TASK DESCRIPTION
In the listing that follows, locate the line containing "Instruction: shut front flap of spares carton" and the line containing "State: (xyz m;". Retype exactly those two lines and every line between them, and nothing more.

[Recorded robot episodes]
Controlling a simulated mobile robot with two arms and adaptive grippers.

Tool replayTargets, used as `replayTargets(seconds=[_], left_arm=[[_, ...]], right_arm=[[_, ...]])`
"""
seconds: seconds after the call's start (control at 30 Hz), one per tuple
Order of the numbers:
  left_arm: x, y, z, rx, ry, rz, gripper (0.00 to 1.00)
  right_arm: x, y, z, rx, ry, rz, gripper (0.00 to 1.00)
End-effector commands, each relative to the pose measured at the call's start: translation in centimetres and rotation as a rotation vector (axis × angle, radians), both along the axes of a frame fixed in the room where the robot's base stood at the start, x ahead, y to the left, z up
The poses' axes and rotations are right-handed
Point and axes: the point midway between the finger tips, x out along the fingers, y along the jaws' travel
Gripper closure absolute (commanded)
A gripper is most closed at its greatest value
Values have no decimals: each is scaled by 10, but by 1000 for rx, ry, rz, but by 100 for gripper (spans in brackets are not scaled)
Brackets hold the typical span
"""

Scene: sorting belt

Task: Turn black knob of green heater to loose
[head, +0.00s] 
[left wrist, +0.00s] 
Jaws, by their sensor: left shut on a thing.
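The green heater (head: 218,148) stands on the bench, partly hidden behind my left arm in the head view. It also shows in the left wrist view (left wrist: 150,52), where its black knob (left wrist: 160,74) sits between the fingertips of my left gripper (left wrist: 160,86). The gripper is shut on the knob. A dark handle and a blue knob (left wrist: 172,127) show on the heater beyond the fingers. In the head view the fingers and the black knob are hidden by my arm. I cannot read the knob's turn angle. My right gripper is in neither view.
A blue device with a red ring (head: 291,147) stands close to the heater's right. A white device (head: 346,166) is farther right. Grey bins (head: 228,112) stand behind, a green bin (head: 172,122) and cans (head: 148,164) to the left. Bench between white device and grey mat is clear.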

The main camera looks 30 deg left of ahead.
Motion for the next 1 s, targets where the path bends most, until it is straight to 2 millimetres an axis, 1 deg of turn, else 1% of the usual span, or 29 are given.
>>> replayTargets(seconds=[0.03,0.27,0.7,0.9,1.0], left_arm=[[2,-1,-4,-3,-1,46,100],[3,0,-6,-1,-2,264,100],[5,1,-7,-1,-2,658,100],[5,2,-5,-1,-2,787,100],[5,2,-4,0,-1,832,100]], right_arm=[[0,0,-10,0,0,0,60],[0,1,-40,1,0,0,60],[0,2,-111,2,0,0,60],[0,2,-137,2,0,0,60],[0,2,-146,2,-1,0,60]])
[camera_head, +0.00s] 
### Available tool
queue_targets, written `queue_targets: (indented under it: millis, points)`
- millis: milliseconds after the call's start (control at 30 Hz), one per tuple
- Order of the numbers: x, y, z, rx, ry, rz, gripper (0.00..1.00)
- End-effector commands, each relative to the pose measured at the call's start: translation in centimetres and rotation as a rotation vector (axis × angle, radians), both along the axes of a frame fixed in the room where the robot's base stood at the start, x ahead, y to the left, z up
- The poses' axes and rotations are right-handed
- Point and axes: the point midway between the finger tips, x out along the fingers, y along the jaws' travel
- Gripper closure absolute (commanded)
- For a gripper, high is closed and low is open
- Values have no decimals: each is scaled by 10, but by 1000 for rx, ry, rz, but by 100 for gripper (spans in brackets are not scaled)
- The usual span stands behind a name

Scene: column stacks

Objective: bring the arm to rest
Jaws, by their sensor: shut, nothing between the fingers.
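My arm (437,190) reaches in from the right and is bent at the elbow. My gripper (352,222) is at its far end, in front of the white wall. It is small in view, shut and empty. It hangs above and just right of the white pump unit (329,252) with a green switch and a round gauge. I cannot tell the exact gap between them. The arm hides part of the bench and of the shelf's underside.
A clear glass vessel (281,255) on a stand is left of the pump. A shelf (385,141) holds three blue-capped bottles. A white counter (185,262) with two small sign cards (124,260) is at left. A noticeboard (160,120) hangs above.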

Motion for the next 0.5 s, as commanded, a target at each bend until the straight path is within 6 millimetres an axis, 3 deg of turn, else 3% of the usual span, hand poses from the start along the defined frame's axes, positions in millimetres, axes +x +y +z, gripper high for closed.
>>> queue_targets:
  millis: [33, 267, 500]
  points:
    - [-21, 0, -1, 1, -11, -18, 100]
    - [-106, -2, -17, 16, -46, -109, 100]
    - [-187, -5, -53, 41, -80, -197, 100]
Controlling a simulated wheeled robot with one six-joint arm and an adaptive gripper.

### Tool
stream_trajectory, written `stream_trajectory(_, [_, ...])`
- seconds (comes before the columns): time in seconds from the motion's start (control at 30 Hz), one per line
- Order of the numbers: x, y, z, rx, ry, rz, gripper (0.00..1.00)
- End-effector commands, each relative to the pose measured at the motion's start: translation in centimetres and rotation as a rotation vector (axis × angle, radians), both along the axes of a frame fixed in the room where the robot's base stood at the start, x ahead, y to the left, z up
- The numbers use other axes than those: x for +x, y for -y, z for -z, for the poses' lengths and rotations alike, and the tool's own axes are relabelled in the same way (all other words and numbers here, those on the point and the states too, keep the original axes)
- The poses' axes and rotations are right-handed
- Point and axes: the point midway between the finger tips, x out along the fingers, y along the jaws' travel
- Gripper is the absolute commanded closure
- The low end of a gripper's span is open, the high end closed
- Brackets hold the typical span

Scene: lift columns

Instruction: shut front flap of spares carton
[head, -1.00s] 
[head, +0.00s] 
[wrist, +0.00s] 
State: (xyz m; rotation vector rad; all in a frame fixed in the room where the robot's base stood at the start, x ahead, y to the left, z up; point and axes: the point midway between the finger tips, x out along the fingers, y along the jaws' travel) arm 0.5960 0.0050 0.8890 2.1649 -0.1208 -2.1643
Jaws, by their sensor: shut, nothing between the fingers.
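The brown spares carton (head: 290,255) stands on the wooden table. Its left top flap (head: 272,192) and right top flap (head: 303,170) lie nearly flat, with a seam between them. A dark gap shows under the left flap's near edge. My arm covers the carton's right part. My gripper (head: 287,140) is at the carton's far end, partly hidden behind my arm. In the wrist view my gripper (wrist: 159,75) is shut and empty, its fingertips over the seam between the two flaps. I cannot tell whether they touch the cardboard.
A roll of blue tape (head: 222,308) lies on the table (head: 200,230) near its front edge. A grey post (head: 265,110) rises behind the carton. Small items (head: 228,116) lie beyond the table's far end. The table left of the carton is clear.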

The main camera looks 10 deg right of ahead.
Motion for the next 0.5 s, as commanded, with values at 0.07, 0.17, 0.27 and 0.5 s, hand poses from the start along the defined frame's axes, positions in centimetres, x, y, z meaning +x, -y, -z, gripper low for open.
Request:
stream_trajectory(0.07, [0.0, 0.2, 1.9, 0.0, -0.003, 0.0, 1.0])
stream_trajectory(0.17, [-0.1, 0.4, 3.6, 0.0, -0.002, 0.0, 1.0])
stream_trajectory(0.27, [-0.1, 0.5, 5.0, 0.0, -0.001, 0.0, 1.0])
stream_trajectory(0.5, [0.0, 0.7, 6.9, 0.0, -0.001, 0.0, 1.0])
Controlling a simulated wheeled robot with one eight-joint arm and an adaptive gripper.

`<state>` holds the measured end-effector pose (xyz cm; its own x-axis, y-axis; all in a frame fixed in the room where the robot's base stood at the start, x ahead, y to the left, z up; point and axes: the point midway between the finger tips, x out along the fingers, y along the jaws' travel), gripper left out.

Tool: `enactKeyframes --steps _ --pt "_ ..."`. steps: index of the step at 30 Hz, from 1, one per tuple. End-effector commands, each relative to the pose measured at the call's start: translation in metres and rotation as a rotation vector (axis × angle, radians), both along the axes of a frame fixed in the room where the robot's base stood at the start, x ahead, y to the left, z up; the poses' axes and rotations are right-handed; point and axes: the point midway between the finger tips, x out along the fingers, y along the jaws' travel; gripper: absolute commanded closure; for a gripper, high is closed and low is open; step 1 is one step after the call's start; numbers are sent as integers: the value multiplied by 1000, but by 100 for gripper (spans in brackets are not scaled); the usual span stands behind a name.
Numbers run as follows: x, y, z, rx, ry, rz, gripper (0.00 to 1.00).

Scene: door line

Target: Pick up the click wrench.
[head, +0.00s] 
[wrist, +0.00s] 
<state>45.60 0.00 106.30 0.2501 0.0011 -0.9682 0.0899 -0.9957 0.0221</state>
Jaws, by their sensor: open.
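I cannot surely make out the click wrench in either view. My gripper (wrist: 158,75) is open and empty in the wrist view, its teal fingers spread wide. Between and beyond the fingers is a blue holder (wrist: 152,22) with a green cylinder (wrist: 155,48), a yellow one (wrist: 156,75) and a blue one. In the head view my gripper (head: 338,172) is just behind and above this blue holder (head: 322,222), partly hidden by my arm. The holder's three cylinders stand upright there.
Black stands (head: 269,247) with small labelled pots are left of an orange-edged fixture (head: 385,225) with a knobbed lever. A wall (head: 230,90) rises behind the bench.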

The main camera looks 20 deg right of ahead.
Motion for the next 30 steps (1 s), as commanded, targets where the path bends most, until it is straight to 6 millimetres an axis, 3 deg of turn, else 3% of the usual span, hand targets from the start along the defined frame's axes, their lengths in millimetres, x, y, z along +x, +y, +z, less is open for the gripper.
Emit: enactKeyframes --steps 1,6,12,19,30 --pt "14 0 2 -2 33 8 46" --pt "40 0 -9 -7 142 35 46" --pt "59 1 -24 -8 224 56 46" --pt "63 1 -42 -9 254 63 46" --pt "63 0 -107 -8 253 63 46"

FINAL RESULT
Instruction: shut front flap of spares carton
[head, -1.00s] 
[head, +0.00s] 
[wrist, +0.00s] 
State: (xyz m; rotation vector rad; all in a frame fixed in the room where the robot's base stood at the start, x ahead, y to the left, z up; point and axes: the point midway between the finger tips, x out along the fingers, y along the jaws' travel) arm 0.5960 0.0050 0.8890 2.1649 -0.1208 -2.1643

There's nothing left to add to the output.